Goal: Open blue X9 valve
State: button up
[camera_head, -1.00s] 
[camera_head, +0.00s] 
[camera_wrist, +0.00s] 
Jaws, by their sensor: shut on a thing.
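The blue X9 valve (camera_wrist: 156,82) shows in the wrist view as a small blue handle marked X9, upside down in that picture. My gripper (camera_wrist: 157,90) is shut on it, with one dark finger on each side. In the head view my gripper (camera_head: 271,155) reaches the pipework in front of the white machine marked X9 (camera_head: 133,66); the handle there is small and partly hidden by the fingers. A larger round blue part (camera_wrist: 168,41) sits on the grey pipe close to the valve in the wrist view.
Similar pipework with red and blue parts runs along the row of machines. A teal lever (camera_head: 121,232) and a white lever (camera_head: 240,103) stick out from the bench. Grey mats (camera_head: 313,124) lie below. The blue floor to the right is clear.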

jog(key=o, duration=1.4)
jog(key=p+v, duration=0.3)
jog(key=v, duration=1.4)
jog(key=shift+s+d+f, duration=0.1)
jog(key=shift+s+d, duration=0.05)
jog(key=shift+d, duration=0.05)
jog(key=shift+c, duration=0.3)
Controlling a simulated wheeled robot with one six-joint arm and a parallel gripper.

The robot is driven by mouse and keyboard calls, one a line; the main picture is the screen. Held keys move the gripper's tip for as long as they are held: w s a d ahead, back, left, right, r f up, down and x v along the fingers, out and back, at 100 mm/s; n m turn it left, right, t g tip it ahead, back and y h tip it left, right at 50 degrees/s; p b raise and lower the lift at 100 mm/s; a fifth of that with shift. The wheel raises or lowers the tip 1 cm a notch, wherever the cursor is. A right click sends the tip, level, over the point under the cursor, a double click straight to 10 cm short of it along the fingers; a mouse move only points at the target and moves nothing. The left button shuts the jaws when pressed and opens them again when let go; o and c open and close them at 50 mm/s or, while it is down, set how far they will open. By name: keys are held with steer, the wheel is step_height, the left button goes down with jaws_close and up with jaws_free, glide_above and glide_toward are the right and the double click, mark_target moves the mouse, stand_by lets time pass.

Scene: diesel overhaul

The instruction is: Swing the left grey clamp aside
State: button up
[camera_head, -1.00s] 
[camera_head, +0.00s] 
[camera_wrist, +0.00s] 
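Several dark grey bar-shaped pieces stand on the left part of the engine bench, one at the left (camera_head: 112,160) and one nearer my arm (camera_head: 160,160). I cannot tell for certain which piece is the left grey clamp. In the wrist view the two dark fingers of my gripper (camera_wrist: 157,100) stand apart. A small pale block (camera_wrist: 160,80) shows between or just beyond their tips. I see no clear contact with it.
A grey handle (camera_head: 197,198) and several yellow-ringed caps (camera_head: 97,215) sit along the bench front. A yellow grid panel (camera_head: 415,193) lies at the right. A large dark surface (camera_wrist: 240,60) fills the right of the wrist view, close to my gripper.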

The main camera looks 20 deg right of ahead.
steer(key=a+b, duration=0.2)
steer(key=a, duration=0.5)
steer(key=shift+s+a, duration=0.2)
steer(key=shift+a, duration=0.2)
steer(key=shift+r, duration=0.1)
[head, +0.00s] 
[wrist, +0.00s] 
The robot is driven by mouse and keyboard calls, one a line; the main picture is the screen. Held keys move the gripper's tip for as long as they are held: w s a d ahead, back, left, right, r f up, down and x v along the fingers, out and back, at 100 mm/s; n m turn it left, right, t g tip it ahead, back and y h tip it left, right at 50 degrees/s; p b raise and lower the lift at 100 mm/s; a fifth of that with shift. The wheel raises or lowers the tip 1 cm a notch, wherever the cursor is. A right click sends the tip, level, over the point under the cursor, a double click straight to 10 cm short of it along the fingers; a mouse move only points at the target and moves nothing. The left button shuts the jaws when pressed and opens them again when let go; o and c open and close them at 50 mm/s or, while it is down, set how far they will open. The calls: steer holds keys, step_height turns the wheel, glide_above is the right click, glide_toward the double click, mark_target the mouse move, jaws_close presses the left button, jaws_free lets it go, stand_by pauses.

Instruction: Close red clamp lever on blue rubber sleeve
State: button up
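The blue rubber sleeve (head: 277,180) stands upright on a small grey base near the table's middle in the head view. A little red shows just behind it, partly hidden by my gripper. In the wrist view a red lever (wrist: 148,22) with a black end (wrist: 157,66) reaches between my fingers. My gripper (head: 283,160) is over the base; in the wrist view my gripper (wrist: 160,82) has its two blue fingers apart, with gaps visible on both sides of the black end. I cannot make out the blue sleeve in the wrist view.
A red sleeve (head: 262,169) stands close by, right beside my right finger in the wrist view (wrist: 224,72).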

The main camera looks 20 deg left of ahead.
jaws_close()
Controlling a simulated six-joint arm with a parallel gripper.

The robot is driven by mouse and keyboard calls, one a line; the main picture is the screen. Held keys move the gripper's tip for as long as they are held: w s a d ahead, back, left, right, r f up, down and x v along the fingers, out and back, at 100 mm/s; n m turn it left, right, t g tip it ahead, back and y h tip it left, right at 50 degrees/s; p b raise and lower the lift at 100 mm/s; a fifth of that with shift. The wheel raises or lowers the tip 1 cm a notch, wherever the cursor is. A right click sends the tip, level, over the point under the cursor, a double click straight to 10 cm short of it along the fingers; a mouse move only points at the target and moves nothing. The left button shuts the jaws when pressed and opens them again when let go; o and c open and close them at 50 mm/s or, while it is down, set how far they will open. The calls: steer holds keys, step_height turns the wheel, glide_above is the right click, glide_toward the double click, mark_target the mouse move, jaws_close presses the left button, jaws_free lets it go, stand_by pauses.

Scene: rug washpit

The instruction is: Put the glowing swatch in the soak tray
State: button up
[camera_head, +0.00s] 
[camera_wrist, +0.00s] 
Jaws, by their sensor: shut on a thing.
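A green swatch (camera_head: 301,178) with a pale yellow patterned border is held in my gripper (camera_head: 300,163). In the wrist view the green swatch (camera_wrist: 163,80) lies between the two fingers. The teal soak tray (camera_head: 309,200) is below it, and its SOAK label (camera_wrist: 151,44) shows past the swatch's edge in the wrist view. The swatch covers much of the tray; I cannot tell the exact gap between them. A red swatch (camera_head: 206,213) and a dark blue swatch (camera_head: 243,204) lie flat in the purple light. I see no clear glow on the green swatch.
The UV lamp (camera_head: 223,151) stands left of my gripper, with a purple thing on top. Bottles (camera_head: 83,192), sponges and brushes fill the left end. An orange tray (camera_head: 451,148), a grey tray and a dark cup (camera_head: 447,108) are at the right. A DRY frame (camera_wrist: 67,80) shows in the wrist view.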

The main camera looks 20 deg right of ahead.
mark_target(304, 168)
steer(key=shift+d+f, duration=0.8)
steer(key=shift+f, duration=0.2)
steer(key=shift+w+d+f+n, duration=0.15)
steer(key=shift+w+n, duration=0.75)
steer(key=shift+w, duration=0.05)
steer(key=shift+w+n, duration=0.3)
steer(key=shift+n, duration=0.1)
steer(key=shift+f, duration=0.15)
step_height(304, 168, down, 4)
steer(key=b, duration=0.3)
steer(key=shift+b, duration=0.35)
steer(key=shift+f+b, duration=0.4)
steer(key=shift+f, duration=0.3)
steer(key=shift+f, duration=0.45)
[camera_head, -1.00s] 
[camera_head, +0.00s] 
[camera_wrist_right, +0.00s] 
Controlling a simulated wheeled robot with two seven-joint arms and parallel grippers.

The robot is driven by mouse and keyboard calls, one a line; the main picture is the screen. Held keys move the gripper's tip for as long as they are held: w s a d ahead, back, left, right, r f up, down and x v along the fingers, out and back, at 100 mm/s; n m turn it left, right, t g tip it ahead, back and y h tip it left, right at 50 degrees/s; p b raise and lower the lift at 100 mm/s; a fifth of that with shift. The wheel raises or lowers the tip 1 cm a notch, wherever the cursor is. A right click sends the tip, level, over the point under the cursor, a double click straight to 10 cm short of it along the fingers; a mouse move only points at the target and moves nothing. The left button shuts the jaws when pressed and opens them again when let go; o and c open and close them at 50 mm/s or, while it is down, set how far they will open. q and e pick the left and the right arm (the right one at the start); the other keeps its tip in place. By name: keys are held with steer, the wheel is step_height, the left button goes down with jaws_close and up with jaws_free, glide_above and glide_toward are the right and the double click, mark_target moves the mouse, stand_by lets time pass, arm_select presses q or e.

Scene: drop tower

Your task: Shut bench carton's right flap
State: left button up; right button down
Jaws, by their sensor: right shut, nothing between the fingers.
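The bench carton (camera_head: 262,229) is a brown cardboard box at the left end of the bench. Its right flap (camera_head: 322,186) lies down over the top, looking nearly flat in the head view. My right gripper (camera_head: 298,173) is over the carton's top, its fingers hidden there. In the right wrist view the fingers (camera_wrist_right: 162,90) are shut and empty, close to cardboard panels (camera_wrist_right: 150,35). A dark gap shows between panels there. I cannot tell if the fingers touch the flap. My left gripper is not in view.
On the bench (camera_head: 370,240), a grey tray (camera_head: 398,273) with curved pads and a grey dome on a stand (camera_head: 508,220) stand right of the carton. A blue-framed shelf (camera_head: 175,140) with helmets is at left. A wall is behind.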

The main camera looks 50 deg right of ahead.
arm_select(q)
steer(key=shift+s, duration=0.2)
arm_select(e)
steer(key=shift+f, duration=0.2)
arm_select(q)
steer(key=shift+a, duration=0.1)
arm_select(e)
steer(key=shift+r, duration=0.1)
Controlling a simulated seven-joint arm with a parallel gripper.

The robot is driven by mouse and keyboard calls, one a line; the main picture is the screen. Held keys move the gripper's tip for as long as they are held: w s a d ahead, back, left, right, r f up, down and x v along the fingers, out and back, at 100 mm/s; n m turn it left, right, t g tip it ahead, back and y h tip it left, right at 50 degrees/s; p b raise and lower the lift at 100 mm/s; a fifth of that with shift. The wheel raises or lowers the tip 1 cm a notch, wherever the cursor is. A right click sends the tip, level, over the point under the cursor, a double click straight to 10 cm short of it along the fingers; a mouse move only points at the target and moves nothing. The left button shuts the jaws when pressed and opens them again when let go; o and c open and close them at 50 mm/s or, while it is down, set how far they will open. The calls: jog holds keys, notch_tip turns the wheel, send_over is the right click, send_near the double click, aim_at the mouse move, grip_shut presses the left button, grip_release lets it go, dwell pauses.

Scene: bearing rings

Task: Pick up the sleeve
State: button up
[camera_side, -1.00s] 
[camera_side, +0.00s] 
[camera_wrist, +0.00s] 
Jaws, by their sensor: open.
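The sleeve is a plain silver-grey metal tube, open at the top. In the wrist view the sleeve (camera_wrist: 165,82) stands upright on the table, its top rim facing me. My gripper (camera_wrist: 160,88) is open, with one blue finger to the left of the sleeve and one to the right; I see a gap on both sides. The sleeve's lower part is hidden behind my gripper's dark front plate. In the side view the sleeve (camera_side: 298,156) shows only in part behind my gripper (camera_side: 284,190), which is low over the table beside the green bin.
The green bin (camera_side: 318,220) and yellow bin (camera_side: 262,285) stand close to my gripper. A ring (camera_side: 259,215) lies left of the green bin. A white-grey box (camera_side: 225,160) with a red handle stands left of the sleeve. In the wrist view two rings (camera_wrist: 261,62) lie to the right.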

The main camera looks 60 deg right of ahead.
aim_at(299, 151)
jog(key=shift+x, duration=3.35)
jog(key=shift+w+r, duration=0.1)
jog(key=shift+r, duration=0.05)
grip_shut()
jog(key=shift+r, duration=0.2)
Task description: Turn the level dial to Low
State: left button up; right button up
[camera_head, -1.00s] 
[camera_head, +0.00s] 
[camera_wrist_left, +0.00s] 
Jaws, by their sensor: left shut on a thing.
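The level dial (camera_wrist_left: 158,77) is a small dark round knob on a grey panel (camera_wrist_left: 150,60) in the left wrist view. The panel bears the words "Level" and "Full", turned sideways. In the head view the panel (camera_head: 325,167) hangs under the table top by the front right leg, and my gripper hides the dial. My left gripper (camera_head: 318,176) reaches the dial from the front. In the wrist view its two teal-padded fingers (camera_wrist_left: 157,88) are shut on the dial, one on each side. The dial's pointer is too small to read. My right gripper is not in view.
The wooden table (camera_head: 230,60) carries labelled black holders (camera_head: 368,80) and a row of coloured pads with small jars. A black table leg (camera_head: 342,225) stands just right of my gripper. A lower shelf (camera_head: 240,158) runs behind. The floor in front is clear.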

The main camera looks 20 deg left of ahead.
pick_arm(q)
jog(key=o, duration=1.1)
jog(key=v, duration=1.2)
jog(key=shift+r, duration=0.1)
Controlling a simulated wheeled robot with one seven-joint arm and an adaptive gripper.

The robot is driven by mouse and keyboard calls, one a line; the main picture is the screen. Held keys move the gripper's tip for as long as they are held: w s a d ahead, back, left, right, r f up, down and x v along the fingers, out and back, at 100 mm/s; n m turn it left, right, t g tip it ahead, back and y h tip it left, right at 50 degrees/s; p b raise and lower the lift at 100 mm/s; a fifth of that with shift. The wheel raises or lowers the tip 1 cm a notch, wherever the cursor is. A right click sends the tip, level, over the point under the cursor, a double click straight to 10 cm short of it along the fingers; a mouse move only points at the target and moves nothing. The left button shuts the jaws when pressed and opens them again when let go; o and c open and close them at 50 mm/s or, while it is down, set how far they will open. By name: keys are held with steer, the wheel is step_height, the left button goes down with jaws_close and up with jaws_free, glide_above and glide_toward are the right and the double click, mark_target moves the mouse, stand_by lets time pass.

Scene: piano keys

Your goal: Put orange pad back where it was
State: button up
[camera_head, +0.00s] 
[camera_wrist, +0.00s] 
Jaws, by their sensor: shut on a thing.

■ **Written problem**:
From the line that contains "Instruction: Close red" through the line that contains "Controlling a simulated six-joint", reproduce every line exactly, both end lines included.

■ **Exercise output**:
Instruction: Close red clamp lever on blue rubber sleeve
State: button up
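The blue rubber sleeve (head: 277,180) stands upright on a small grey base near the table's middle in the head view. A little red shows just behind it, partly hidden by my gripper. In the wrist view a red lever (wrist: 148,22) with a black end (wrist: 157,66) reaches between my fingers. My gripper (head: 283,160) is over the base; in the wrist view my gripper (wrist: 160,82) has its two blue fingers apart, with gaps visible on both sides of the black end. I cannot make out the blue sleeve in the wrist view.
A red sleeve (head: 262,169) stands close by, right beside my right finger in the wrist view (wrist: 224,72).

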The main camera looks 20 deg left of ahead.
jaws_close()
Controlling a simulated six-joint arm with a parallel gripper.

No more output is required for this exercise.